— start —

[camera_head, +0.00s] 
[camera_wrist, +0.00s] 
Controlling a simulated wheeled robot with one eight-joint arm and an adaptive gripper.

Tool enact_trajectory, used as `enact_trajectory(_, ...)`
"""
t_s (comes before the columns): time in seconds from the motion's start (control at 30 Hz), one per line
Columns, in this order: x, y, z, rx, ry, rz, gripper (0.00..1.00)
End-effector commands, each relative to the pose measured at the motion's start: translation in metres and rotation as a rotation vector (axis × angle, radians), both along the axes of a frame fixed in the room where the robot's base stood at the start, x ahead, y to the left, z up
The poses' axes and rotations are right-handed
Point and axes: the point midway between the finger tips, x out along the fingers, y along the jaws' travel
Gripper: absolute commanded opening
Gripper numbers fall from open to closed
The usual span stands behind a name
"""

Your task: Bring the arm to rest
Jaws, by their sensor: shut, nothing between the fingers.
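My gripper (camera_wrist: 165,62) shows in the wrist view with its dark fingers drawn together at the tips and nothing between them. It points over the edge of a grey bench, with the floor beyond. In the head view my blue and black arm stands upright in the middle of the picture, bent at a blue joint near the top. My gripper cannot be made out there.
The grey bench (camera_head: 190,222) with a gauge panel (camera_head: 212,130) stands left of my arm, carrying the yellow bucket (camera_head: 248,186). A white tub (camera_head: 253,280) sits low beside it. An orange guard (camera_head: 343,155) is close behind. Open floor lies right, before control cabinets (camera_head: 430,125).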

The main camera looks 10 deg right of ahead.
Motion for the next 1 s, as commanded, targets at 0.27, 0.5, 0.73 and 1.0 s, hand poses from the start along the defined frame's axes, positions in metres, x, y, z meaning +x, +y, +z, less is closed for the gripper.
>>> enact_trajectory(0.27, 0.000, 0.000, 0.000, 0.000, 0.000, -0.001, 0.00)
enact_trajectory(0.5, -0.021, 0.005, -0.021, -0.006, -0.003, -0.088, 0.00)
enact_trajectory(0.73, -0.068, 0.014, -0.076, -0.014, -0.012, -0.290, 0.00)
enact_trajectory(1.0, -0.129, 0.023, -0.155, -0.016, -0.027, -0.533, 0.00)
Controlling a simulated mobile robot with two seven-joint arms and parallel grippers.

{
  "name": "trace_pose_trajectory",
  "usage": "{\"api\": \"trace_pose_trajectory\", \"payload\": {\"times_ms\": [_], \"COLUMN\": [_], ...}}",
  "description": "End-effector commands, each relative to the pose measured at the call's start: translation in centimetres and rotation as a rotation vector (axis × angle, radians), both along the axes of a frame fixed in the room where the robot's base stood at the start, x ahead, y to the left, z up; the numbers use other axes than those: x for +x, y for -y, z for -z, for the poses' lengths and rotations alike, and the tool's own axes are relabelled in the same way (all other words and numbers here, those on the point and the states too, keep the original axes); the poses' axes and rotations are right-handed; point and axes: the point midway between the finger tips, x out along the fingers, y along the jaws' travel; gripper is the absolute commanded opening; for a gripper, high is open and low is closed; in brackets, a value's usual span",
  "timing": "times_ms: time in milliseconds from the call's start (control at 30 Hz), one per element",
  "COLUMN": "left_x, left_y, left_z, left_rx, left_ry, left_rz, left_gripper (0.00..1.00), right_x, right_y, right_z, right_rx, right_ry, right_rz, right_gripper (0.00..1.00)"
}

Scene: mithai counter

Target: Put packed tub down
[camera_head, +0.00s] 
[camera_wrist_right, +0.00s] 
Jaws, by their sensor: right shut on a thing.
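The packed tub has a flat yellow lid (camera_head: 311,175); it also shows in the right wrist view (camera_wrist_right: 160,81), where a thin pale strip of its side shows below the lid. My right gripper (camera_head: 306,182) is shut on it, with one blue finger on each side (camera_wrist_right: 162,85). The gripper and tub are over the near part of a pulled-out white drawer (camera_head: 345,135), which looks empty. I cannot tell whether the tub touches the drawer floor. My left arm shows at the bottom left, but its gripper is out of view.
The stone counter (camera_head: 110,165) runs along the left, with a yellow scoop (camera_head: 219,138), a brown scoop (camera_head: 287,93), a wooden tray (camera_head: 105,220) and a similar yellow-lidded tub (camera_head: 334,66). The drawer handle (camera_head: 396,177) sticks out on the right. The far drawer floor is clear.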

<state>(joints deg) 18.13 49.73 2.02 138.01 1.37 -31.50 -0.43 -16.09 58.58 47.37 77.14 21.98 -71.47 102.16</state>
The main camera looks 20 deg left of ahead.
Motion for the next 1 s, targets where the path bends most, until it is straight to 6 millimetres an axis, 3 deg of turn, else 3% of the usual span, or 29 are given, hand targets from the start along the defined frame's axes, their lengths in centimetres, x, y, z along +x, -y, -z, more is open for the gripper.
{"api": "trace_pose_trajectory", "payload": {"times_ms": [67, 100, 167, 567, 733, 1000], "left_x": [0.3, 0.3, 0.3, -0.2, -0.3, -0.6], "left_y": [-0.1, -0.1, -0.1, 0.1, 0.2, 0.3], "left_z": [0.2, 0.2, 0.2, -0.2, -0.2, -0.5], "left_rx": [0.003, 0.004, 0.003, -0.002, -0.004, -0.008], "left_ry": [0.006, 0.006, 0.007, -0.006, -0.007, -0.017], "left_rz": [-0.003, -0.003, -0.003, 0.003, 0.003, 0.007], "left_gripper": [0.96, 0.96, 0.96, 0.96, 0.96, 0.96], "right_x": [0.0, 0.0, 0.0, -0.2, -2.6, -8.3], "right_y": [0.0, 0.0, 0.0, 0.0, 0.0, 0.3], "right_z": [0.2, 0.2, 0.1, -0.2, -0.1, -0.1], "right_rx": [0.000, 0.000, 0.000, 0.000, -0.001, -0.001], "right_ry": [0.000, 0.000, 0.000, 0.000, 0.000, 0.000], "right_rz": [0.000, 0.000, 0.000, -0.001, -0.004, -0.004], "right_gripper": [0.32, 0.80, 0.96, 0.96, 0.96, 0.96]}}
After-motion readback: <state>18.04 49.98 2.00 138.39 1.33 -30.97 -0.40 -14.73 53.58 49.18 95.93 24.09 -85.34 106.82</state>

— end —

#### Task requirements
Reproduce exactly, and only, the lines from the start of the entries through the one that contains "The main camera looks 10 deg right of ahead.".

#### Problem solution
[camera_head, +0.00s] 
[camera_wrist, +0.00s] 
Controlling a simulated wheeled robot with one eight-joint arm and an adaptive gripper.

Tool enact_trajectory, used as `enact_trajectory(_, ...)`
"""
t_s (comes before the columns): time in seconds from the motion's start (control at 30 Hz), one per line
Columns, in this order: x, y, z, rx, ry, rz, gripper (0.00..1.00)
End-effector commands, each relative to the pose measured at the motion's start: translation in metres and rotation as a rotation vector (axis × angle, radians), both along the axes of a frame fixed in the room where the robot's base stood at the start, x ahead, y to the left, z up
The poses' axes and rotations are right-handed
Point and axes: the point midway between the finger tips, x out along the fingers, y along the jaws' travel
Gripper: absolute commanded opening
Gripper numbers fall from open to closed
The usual span stands behind a name
"""

Your task: Bring the arm to rest
Jaws, by their sensor: shut, nothing between the fingers.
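My gripper (camera_wrist: 165,62) shows in the wrist view with its dark fingers drawn together at the tips and nothing between them. It points over the edge of a grey bench, with the floor beyond. In the head view my blue and black arm stands upright in the middle of the picture, bent at a blue joint near the top. My gripper cannot be made out there.
The grey bench (camera_head: 190,222) with a gauge panel (camera_head: 212,130) stands left of my arm, carrying the yellow bucket (camera_head: 248,186). A white tub (camera_head: 253,280) sits low beside it. An orange guard (camera_head: 343,155) is close behind. Open floor lies right, before control cabinets (camera_head: 430,125).

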The main camera looks 10 deg right of ahead.

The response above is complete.